Down the street from me (even closer to the sea!) was one of the saddest apartment’s I’ve ever been visited. Inhabited by a real live ILLEGAL IMMIGRANT, a black musician from Ghana who liked Steve Reich tape pieces *and* Deep Forest. My friend was sick and his place was dark, so dark, almost unbelievably dark, especially considering he rarely left and the sky outside glared bright and overwhelming, all horizon and space and tourists walking and swimming and eating as if a vacation is a narcotic or a dream. He’d microwave me tea.
Barcelona´s leaders are doing their utmost to ensure that the city won’t survive a sharp drop in tourism. (Paradox being that no city can survive a sustained spike in tourism, survival in the spiritual sense). And Spain itself can’t survive without its immigrants (legal or illegal) — economic survival as well as actual, demographic survival.
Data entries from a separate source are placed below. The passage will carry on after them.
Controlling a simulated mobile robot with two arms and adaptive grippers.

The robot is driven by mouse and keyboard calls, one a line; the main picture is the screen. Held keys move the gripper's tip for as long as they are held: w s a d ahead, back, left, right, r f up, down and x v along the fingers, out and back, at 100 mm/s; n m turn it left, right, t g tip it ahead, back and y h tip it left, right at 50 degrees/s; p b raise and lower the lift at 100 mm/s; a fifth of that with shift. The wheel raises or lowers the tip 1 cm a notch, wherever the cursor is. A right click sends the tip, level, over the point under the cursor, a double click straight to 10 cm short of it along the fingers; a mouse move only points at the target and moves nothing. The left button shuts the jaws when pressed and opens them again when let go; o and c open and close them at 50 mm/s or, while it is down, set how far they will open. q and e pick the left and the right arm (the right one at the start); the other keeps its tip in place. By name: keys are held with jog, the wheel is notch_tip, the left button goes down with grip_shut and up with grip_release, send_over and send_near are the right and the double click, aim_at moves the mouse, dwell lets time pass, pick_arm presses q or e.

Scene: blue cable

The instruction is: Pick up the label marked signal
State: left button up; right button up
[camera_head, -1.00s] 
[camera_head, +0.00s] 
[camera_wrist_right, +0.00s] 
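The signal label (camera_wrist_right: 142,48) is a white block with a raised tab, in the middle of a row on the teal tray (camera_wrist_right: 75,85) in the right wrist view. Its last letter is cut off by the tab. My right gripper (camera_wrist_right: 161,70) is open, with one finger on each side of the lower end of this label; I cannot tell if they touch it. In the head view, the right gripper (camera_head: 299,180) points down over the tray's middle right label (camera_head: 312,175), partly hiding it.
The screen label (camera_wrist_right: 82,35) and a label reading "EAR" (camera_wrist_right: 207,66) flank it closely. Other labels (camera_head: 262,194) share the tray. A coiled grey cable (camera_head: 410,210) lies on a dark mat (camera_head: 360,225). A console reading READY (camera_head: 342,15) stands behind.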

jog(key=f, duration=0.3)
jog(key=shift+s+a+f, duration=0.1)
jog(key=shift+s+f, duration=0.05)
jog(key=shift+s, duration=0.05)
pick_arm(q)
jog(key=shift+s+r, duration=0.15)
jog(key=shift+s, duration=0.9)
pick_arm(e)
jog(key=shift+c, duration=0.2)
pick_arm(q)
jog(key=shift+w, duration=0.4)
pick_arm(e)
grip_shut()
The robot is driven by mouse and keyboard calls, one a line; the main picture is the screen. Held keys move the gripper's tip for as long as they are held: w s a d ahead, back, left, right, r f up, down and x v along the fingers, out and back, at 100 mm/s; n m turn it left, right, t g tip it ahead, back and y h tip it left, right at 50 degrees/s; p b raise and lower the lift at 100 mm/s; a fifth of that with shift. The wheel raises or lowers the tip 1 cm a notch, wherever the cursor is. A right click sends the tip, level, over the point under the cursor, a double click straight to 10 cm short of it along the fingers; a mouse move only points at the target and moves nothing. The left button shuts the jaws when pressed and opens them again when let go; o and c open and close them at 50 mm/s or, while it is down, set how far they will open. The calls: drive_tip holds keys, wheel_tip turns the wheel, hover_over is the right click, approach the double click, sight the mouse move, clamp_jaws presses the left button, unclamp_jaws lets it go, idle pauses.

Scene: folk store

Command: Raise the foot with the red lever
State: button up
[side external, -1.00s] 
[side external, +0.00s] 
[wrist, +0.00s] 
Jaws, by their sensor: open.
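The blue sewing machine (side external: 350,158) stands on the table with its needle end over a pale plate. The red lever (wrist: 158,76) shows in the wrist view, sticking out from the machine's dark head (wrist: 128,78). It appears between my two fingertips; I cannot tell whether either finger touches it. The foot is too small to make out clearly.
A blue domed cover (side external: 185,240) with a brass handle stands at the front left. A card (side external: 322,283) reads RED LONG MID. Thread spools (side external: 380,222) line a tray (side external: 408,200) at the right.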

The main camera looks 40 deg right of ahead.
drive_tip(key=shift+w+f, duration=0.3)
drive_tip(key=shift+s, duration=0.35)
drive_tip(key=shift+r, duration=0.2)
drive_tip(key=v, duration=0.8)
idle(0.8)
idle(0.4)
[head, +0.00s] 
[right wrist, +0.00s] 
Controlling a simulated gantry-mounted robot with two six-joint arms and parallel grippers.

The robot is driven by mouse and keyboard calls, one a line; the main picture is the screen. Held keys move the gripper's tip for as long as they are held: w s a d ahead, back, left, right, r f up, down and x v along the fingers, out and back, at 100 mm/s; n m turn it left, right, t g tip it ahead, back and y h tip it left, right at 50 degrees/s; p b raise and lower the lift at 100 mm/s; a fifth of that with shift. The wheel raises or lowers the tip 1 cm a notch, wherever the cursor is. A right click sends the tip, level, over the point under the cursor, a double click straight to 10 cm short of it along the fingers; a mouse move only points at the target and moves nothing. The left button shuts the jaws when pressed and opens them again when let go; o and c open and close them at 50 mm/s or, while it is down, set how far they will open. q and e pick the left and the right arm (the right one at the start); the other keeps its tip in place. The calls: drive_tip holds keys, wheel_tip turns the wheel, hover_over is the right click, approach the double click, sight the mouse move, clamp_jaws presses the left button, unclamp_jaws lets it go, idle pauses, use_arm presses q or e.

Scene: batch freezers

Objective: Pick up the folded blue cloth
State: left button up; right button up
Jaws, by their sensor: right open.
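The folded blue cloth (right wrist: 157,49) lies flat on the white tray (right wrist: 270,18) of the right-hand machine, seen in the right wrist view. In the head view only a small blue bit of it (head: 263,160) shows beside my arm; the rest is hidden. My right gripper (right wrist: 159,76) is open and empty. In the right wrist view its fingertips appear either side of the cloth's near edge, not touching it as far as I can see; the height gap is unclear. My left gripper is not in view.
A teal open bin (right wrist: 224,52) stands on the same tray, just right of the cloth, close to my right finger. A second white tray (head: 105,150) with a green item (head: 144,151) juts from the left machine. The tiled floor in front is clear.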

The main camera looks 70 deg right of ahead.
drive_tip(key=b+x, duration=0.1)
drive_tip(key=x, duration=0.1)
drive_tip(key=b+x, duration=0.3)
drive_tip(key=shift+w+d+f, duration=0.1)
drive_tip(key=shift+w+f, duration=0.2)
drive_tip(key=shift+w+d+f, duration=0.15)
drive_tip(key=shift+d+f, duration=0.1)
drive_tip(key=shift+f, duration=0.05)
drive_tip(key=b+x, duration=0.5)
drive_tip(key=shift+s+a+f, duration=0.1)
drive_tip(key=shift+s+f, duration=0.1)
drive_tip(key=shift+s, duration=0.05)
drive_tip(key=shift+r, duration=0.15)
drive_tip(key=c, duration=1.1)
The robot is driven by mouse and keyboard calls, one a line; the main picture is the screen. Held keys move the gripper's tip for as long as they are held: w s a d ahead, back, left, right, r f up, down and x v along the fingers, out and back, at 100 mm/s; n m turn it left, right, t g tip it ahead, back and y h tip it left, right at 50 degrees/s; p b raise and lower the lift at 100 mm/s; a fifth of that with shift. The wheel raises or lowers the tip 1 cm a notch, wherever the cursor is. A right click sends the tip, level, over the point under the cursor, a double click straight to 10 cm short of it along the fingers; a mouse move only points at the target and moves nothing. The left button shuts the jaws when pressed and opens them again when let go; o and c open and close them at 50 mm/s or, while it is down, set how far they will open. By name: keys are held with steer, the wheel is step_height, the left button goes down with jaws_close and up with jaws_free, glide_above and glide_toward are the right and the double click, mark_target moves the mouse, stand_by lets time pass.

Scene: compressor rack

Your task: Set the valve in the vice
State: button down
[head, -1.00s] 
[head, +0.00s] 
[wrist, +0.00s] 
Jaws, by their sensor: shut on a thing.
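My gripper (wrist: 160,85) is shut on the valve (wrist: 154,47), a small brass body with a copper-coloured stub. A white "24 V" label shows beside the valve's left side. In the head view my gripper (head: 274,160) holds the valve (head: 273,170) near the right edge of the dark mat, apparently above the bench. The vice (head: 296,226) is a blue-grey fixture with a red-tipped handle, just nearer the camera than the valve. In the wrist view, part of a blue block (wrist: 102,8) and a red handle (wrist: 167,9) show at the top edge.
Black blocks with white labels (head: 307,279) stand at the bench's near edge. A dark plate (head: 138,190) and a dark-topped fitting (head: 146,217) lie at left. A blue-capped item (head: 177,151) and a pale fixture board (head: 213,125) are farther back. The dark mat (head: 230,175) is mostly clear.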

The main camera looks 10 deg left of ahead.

On F and P’s TV (too big for the thieves to carry) I’m watching a travel show about a blonde Spanish woman trying local cocktails around the world. That´s all she does. She jokes with the bartenders or resort staffers (they don’t always understand her, looking awkwardly at the camera) and drinks and drinks. Angkor Wat, St. Thomas, Rio de Janeiro. She bubbles through a shrinking world, looking truly drunk.
I switch channels. Jose Luis Moreno appears in a wheelchair. A few days ago real thieves entered his home. They beat him brutally. Like in 24, these thieves used torture to extract quality information in a hurry. If you have spent time in Spain yet don’t know Moreno, perhaps you’ve seen his TV program, Noche de Fiesta. It aired on Saturday evenings. Each episode lasted hours. I’ve watched it (briefly) several times: a variety show featuring models in bikinis, muscle boys, a lingerie catwalk, treacly pianists, Moreno giving away gifts, and all the old people in the audience clapping, clapping, clapping. A very successful show.
Survival of a species. Survival of the fittest. National survival. Survival of stuff like TV, befriending young and old and outlasting us all. For individuals never survive. The arrival of a new year means one less day. Which house to rob? Which love to defend?